FOREX fundamental analysis for November 9, 2022
U.S. bond yields are falling, German bonds are rising, which, combined with a stronger interest in risk, expectations of hawkish steps from the ECB and a slowdown in the pace of monetary easing by the Fed, makes the EUR/USD rally logically justified. It looks like Frankfurt bankers are coming to the fore, having squeezed their counterparts from Washington. Anyway, they more often started to talk about the need to fight inflation through rate hikes, as Jerome Powell did just recently.

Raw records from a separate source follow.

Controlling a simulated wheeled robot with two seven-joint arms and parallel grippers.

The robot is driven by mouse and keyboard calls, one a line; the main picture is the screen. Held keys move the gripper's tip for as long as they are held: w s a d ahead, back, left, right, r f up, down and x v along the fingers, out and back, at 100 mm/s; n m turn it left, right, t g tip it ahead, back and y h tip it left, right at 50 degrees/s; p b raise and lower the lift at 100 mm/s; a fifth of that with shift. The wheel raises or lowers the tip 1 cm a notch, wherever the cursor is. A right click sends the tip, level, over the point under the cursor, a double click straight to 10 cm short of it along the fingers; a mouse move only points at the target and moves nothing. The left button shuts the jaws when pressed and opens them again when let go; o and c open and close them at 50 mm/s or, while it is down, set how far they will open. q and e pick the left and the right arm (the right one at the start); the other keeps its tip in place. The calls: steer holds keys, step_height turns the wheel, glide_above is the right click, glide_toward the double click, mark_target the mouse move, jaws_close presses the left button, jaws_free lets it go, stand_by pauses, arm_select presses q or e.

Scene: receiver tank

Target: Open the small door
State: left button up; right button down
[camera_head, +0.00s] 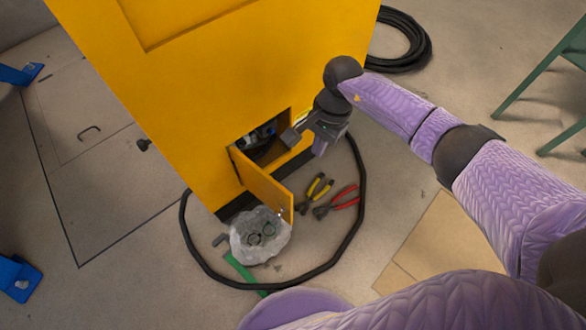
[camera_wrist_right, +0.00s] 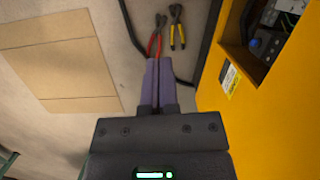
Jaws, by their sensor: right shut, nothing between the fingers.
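The small door (camera_head: 262,186) is a yellow panel low on the yellow cabinet (camera_head: 215,70). It stands swung outward from its opening, hinged at the left in the head view. The opening (camera_head: 262,140) shows dark inside, with some fittings; it also shows at the upper right of the right wrist view (camera_wrist_right: 275,35). My right gripper (camera_head: 292,137) is at the opening's right side, apart from the door panel. In the right wrist view its fingers (camera_wrist_right: 157,82) are together with nothing between them. My left gripper is not in view.
A black hose (camera_head: 360,190) loops on the floor around a clear bag (camera_head: 260,236), yellow-handled pliers (camera_head: 318,188) and red-handled pliers (camera_head: 340,201). Cardboard (camera_head: 435,245) lies at the right. A green frame (camera_head: 545,85) stands at the upper right. A coiled hose (camera_head: 410,40) lies behind.

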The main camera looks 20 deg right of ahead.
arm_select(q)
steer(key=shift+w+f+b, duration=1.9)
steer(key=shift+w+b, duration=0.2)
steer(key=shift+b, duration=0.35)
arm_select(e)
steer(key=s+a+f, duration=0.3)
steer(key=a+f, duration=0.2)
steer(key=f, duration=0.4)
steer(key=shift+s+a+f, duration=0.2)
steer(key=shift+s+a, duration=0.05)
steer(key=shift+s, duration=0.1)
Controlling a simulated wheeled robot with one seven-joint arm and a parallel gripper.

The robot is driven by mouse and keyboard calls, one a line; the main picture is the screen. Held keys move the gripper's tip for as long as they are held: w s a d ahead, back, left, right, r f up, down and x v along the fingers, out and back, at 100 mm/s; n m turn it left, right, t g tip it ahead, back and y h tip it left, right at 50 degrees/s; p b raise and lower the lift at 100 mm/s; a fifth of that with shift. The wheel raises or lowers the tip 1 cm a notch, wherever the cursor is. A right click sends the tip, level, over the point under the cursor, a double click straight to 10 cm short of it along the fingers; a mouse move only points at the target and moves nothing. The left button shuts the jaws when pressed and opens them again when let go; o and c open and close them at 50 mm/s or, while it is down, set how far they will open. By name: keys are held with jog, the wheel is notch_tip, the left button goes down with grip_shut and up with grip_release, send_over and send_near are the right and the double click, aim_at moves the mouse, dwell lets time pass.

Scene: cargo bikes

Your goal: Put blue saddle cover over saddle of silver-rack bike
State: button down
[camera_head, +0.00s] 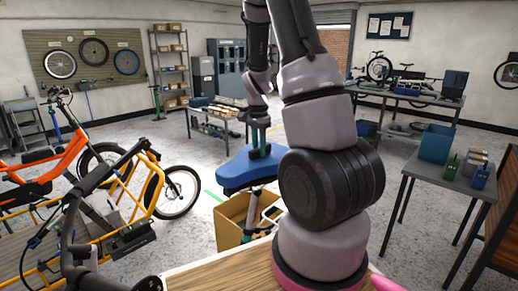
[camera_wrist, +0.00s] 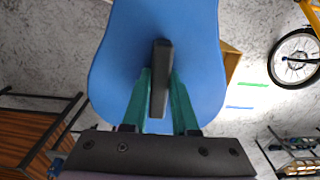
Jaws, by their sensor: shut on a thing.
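My gripper (camera_head: 260,150) is shut on the dark upright tab of the blue saddle cover (camera_head: 238,174). The cover hangs level below the fingers, above a cardboard box, clear of any bike. In the wrist view, my gripper (camera_wrist: 160,82) has its green fingers on both sides of the tab, and the blue cover (camera_wrist: 112,62) fills the middle. An orange bike (camera_head: 62,160) stands at the left, with a dark saddle-like shape (camera_head: 38,155) on it. I cannot make out a silver rack on any bike here.
A yellow-framed cargo bike (camera_head: 140,200) stands at the near left. An open cardboard box (camera_head: 229,232) holds parts below the cover. A grey table (camera_head: 455,180) with a blue bin (camera_head: 436,143) is at the right. Floor between box and table is partly clear.

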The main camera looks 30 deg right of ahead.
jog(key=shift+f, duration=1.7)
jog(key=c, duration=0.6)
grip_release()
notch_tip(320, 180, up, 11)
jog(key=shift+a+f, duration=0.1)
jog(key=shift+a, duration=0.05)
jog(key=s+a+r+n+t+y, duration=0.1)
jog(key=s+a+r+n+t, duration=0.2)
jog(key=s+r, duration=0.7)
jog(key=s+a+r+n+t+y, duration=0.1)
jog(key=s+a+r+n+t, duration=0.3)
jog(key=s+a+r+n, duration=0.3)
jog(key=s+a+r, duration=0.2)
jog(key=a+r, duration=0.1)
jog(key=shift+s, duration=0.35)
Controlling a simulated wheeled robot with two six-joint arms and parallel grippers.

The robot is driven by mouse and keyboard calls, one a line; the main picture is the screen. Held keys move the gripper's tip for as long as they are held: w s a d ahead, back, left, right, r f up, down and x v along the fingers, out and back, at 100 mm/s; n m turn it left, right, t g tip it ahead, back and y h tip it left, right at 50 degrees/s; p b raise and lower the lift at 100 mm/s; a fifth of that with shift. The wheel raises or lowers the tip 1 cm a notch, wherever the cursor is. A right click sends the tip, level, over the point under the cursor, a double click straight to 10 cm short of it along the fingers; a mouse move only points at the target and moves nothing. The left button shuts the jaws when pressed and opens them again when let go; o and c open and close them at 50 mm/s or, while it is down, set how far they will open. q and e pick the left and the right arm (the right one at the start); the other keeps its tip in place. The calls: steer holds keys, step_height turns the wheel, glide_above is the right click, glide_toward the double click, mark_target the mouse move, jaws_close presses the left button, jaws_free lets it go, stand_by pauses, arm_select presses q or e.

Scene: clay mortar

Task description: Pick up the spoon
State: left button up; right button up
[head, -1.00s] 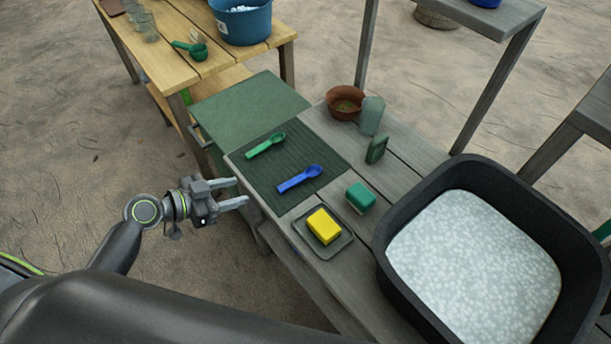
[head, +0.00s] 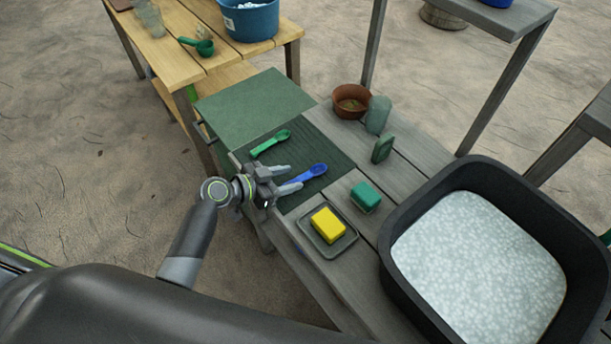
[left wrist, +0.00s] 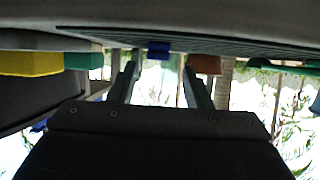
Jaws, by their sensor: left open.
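A blue spoon (head: 308,173) and a green spoon (head: 271,143) lie on the dark ribbed mat (head: 325,150) on the grey table. My left gripper (head: 289,178) is open at the near edge of the mat. Its fingers point toward the blue spoon, and its handle end is close to the fingertips. In the left wrist view, which looks upside down, the blue spoon (left wrist: 159,47) shows between the two open fingers (left wrist: 157,75). I cannot tell whether they touch it. My right gripper is not in view.
A yellow sponge (head: 327,224) sits in a tray (head: 343,241), with a green block (head: 365,196) beside it. A large black basin (head: 400,245) stands at the right. A brown bowl (head: 351,101) and a glass (head: 378,114) stand behind.

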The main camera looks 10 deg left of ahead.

Joachim Nagel, head of Germany's central bank, believes that the ECB's monetary policy needs to be urgently normalized, even if it slows down economic growth. His colleagues on the Governing Council also mostly hold similar views, noting that a delay in tightening policy could further increase costs.

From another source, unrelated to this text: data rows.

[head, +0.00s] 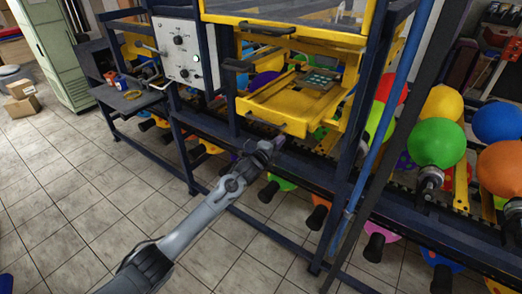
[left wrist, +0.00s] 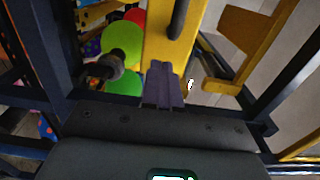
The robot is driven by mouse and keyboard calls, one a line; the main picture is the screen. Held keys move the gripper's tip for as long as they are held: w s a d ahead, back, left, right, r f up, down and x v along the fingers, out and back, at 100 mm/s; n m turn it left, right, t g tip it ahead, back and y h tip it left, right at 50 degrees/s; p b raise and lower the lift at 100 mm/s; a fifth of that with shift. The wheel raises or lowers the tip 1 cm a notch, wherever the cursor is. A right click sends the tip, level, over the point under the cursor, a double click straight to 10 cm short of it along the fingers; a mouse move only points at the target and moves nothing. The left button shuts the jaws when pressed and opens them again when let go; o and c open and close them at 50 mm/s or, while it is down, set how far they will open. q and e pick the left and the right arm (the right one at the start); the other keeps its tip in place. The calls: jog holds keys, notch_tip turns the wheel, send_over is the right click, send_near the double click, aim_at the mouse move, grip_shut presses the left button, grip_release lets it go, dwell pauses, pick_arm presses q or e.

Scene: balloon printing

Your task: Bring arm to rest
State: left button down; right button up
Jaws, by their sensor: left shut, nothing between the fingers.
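My left arm reaches in from the lower left in the head view. Its gripper (head: 264,148) is at the frame rail below the yellow printing tray (head: 285,112), in front of the machine. In the left wrist view the left gripper's fingers (left wrist: 163,84) are together, with nothing held between them. They point toward a yellow panel (left wrist: 168,40). Whether they touch the machine I cannot tell. My right gripper is not seen in either view.
The control box (head: 184,52) stands left of the yellow tray. Balloons, among them a green one (head: 436,142) and an orange one (head: 500,167), line the machine at right. A blue slanted post (head: 378,130) stands between.

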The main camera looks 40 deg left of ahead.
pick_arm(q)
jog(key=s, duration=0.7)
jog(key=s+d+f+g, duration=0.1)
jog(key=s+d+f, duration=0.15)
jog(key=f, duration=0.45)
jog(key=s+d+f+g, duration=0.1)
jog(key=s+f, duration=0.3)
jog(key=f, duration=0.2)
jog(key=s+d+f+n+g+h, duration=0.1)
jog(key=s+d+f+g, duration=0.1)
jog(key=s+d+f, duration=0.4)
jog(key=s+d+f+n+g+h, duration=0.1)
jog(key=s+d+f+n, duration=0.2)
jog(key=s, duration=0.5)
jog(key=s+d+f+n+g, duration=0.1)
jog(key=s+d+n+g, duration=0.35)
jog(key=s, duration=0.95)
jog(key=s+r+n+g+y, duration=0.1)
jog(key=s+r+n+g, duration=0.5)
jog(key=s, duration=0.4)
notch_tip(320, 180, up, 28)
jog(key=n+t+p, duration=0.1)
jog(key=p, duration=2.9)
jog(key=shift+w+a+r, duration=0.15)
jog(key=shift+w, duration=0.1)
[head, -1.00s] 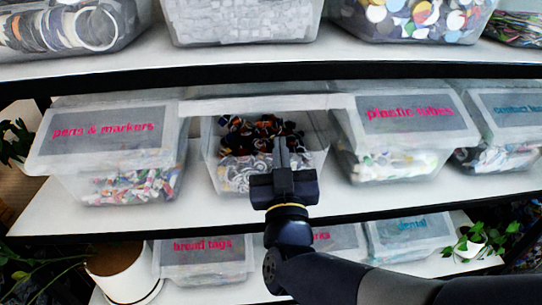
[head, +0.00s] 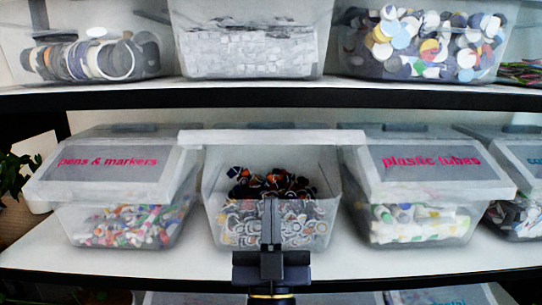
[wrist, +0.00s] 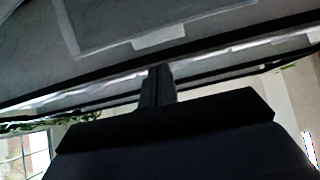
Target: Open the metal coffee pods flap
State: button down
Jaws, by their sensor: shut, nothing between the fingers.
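The middle clear bin (head: 225,215) on the middle shelf holds dark, white and coloured pods (head: 270,186). Its flap (head: 270,137) is raised, seen nearly edge-on as a pale strip across the top, and the bin's front opening shows beneath it. No label on the flap is readable from here. My gripper (head: 271,208) points up in front of this bin, below the flap, with its fingers together and empty. The shut fingers also show in the wrist view (wrist: 158,85), beneath a dark grey surface that I cannot identify for sure.
To the left stands the closed pens & markers bin (head: 112,172); to the right is the closed plastic tubes bin (head: 430,170). An upper shelf (head: 130,98) with more bins runs above. A plant (head: 15,175) is at the left edge.

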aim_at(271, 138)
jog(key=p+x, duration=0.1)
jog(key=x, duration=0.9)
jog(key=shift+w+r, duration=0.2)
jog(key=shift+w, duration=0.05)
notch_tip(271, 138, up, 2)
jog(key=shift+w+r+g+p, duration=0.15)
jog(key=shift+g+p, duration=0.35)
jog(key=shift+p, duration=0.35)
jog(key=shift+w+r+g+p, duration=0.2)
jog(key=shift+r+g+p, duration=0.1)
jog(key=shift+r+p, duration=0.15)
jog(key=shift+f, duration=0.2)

The Fed and ECB are reversing, the spread between U.S. and German bond yields is narrowing, and EUR/USD is recovering.
Undoubtedly, the weakness of the single currency raises the costs of imported products, primarily raw materials, which leads the Eurozone economy to recession, accelerating inflation at the same time.
However, dollar buyers are in no hurry to throw out the white flag. A number of analysts believe that the Fed is not yet done fighting inflation. TD Securities believes that the greenback index will sag by 10%, but then return to renewed highs. Rabobank believes that following the Fed and other central banks will begin to soften monetary policy, so in general the situation will not change, and the demand for the dollar will grow as risks of a recession in the world economy grow.
EUR/USD is approaching the upper bound of the 0.98-1.01 range. According to the rules of the forex trading strategy in the channel, it would be possible to open sales, but it is better, in my opinion, to wait for the release of the US inflation report.